> THE PROBLEM: Copy out each line that includes the word "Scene".

[Robot trajectory data]
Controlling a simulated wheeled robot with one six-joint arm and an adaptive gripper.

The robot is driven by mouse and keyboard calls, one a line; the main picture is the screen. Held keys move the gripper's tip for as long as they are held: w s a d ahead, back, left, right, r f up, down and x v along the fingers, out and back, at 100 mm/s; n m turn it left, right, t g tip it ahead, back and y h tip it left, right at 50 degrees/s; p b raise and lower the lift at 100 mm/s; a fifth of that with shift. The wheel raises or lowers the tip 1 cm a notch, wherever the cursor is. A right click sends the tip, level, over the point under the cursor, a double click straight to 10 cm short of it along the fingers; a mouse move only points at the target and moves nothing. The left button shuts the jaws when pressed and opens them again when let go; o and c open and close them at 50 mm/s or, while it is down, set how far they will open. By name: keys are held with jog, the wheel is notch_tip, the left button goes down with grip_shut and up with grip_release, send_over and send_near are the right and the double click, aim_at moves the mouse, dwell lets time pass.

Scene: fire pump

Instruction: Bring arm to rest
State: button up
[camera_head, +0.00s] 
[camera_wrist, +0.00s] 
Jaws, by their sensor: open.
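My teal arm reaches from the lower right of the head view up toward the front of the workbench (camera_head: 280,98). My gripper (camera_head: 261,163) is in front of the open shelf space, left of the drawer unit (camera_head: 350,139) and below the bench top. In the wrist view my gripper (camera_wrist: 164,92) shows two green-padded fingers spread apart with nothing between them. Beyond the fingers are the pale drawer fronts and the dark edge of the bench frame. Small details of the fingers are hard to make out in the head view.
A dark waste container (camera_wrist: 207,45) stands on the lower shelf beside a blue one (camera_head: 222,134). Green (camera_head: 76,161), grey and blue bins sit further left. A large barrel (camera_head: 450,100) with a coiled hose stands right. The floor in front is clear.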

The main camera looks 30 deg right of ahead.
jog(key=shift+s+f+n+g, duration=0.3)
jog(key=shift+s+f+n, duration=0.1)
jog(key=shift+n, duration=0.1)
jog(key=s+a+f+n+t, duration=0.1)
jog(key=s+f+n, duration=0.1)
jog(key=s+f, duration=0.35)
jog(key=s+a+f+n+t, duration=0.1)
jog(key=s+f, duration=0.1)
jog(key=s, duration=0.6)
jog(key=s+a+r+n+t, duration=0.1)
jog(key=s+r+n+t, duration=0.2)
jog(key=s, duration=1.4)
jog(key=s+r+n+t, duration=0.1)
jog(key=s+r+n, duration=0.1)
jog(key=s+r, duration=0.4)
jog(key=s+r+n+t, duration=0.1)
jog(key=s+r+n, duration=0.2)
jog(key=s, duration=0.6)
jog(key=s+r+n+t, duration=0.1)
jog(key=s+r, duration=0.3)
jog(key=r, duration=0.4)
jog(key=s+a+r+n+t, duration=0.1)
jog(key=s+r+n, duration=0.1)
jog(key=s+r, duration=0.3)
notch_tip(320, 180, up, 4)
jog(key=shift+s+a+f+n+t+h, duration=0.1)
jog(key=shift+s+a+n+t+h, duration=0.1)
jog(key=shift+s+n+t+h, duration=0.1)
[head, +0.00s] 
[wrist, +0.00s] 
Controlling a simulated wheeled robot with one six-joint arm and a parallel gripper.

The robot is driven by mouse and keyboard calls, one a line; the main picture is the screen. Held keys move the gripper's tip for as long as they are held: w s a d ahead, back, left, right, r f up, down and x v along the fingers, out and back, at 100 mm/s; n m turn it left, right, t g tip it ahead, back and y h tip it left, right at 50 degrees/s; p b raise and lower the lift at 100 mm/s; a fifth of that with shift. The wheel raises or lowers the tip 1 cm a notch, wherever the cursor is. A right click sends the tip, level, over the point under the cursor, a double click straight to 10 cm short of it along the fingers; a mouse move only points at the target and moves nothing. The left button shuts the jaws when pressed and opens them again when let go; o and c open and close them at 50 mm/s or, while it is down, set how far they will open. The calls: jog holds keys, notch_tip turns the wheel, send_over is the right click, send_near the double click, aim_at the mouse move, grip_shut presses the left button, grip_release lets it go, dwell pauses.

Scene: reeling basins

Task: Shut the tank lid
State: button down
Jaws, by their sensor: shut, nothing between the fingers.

...

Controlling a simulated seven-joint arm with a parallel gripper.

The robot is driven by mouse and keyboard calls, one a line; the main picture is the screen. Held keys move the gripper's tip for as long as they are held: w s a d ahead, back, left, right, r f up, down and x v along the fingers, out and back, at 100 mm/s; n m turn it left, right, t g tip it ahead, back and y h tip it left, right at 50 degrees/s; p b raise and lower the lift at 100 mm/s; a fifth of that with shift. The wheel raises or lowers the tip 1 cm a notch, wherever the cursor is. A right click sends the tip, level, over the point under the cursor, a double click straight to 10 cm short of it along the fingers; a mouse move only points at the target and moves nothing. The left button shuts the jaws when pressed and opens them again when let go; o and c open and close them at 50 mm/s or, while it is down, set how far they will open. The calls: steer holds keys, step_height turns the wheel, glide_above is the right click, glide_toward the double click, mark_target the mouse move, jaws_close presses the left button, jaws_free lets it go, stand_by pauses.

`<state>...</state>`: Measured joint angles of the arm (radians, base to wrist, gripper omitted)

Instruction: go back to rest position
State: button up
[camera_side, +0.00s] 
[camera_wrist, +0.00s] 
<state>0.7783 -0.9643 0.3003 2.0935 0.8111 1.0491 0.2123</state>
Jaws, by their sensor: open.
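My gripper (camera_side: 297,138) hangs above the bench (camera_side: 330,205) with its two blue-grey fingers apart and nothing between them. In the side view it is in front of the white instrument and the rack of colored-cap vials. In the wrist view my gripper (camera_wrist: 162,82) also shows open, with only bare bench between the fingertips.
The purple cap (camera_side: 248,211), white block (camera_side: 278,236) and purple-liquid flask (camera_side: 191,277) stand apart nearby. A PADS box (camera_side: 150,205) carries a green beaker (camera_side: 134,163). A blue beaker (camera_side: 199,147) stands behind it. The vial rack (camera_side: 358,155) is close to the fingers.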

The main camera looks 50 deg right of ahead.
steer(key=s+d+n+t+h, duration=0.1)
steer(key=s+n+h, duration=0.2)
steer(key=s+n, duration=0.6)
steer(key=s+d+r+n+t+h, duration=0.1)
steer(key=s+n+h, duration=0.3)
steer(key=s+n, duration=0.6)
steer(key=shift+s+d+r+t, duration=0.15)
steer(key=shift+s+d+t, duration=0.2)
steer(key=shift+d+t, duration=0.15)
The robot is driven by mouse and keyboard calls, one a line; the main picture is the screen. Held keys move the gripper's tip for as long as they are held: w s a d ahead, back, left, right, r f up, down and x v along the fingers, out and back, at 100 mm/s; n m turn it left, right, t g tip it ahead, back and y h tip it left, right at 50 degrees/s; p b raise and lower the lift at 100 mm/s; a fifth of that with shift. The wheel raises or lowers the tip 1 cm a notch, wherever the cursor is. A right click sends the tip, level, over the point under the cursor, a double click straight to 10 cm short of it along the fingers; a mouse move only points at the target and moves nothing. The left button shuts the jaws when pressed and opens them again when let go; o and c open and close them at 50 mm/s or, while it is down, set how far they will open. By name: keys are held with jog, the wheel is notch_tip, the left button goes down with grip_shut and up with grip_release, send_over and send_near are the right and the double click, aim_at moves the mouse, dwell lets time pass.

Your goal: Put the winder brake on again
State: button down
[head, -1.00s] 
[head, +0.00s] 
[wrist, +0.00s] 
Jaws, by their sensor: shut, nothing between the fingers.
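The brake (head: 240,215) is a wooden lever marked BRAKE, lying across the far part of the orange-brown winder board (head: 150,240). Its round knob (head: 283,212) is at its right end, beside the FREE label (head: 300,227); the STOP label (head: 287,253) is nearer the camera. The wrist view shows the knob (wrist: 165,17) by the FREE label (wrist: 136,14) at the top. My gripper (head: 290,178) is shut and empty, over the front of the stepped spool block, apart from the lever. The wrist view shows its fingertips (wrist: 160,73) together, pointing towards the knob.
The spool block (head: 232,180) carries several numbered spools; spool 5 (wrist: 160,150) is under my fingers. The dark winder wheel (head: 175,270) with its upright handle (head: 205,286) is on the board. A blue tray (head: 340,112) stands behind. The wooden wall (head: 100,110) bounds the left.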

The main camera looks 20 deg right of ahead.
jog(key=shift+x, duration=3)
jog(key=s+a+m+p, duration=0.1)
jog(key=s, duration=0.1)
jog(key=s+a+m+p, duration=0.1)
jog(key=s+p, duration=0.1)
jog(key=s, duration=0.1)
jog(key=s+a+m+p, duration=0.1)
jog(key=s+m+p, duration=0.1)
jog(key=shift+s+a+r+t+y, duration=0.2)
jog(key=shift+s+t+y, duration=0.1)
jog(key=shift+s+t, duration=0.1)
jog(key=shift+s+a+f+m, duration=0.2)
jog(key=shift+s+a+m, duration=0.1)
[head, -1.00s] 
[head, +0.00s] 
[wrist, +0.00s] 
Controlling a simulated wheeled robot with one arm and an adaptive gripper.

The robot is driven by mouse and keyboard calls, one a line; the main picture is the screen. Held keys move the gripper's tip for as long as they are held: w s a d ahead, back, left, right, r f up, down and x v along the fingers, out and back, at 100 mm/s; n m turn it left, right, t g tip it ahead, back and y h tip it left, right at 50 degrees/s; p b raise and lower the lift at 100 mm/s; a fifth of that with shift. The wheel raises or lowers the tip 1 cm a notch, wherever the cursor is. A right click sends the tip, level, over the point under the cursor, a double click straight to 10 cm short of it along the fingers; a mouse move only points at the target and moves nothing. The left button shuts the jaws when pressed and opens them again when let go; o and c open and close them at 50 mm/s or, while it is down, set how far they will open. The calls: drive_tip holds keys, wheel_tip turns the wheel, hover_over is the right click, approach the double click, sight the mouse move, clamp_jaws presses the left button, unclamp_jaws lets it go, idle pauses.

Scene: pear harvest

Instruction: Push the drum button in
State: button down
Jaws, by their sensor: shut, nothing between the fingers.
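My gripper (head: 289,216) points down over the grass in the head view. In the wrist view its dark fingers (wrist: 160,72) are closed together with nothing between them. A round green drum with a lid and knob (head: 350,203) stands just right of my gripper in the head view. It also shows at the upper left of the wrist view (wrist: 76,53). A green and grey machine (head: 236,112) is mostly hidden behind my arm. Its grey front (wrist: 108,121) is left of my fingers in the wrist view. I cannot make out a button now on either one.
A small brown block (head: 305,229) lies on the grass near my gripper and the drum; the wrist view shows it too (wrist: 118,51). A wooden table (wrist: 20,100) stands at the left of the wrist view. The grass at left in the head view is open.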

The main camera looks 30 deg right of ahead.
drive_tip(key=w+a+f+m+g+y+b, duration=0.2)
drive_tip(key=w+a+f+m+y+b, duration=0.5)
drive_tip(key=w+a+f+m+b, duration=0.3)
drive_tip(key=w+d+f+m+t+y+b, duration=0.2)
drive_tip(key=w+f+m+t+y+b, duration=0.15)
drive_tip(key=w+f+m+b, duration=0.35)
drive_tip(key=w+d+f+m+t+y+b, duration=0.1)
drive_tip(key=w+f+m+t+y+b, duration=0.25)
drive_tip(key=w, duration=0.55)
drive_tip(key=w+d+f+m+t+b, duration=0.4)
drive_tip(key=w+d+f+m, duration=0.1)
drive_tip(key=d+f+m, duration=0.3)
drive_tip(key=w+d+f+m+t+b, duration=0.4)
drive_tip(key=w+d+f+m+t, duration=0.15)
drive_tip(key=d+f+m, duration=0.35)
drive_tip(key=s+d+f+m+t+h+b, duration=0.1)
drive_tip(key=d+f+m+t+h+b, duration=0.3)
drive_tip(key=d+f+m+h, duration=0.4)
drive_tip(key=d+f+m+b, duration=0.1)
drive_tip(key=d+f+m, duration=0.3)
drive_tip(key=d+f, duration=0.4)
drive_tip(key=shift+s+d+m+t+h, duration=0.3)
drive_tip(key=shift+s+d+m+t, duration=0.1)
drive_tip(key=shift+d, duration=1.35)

> SOLVED EXERCISE:
Scene: fire pump
Scene: reeling basins
Scene: pear harvest

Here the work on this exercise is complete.